━━━━━ THE DATA

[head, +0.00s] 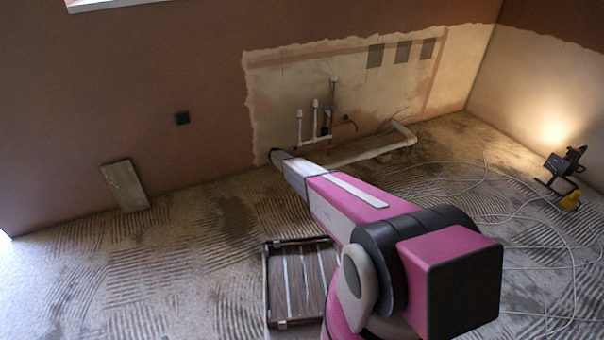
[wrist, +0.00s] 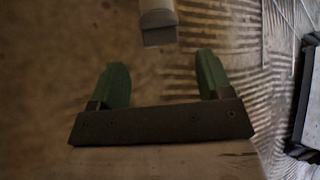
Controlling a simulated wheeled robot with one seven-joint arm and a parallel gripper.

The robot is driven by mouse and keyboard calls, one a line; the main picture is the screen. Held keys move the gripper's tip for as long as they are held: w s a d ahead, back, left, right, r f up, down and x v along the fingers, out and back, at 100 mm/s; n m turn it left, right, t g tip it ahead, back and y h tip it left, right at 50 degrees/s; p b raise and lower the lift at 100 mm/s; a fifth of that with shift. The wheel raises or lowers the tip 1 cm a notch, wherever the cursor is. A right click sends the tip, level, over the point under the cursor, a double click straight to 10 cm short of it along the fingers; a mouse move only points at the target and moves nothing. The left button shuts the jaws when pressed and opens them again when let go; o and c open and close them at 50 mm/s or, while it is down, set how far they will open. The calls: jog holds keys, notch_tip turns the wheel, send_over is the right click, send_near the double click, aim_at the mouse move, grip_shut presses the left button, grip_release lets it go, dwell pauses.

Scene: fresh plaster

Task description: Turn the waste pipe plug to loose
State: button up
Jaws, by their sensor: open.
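In the wrist view, the cream waste pipe end (wrist: 157,7) comes in from the top edge and carries a plug with a grey flat tab (wrist: 160,37). The tab lies roughly crosswise in the picture. My gripper (wrist: 162,62) is open, its two green fingers apart and empty. The plug sits just past the fingertips, roughly centred between them, and no contact shows. In the head view, a pale pipe (head: 365,152) runs low along the wall; its near end is hidden behind my arm.
A dark-framed crate (head: 300,275) stands on the ridged floor beside my arm; a dark edge shows at the wrist view's right (wrist: 305,105). Upright pipes (head: 315,118) stand at the wall. A board (head: 125,186) leans left. A lamp (head: 565,170) and loose cable lie right.

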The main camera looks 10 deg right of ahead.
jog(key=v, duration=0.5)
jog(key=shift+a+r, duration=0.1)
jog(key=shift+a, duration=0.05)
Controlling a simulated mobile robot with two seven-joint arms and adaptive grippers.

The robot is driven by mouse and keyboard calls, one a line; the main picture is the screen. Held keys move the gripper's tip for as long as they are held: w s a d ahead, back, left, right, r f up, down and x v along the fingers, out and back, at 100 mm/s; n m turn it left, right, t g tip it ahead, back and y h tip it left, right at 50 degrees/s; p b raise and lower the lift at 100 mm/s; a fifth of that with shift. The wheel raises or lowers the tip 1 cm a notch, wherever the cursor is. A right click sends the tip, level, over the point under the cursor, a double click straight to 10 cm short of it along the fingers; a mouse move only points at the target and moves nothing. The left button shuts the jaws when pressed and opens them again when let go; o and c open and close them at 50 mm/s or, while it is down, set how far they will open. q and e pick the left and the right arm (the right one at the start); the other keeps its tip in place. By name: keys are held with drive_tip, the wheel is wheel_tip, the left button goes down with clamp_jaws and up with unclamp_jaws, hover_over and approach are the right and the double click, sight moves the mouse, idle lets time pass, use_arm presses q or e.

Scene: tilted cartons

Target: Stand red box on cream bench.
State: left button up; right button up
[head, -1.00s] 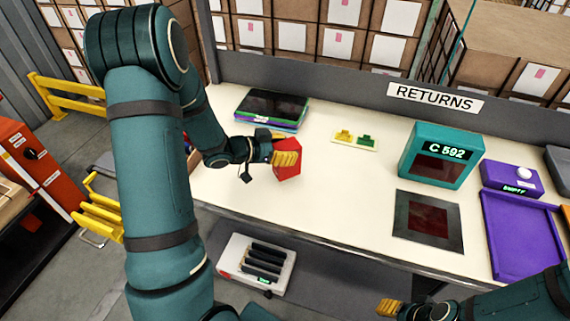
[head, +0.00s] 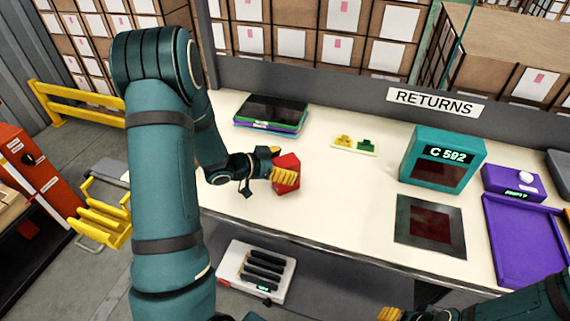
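The red box (head: 289,163) is at the left part of the cream bench (head: 325,203) in the head view. It looks tilted, with a corner pointing up. My left gripper (head: 283,172) has its yellow fingers on the box, one across its near face and one at its far left side. It appears shut on the box. Whether the box touches the bench top is hard to tell. My right gripper (head: 391,313) shows only as yellow fingertips at the bottom edge, away from the box; its opening is not clear.
A stack of flat devices (head: 271,113) lies behind the box. The bench middle is clear.

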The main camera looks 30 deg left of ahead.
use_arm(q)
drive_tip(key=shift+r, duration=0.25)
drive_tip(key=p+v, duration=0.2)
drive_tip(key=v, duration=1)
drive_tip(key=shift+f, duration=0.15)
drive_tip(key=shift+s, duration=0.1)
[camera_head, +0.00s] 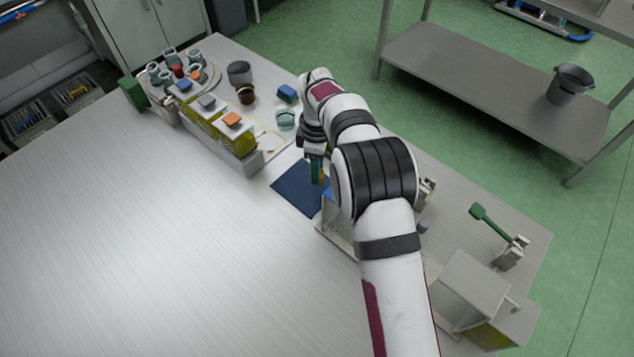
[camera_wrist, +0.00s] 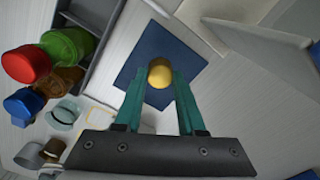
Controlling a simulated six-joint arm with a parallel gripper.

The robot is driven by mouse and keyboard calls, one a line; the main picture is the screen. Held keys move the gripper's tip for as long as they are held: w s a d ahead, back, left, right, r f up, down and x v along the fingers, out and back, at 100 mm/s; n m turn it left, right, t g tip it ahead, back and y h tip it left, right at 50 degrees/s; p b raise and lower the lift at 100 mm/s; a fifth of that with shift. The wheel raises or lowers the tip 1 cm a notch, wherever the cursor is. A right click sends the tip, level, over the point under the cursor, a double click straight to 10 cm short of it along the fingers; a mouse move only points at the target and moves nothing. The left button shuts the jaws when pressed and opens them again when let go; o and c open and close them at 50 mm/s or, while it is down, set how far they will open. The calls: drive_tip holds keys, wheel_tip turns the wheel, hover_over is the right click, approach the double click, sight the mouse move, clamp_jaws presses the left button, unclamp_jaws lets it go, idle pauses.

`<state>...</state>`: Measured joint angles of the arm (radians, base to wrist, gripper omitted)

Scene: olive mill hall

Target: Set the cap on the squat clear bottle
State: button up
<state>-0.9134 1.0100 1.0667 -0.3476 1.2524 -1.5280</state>
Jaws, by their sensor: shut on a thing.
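My gripper (camera_head: 317,180) is low over the blue mat (camera_head: 290,192), partly hidden by my wrist. In the wrist view my gripper (camera_wrist: 160,88) has its teal fingers closed on a round, domed yellow piece, which looks like the cap (camera_wrist: 160,72). The blue mat (camera_wrist: 133,72) lies beneath it; I cannot tell whether they touch. A squat, pale clear vessel (camera_head: 285,119), likely the squat clear bottle, stands beyond the mat. It seems to show in the wrist view too (camera_wrist: 66,112), left of the fingers and apart from them.
A rack (camera_head: 250,162) with several colour-capped containers stands left of the mat. A clear panel stands beside my arm. The left front table is bare.

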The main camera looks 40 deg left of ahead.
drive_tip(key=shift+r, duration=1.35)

━━━━━━━━━━

WHAT THE TASK ASKS:
Collect each line containing the string "parallel".

ANSWER TO THIS EXERCISE:
Controlling a simulated wheeled robot with one seven-joint arm and a parallel gripper.
Controlling a simulated six-joint arm with a parallel gripper.

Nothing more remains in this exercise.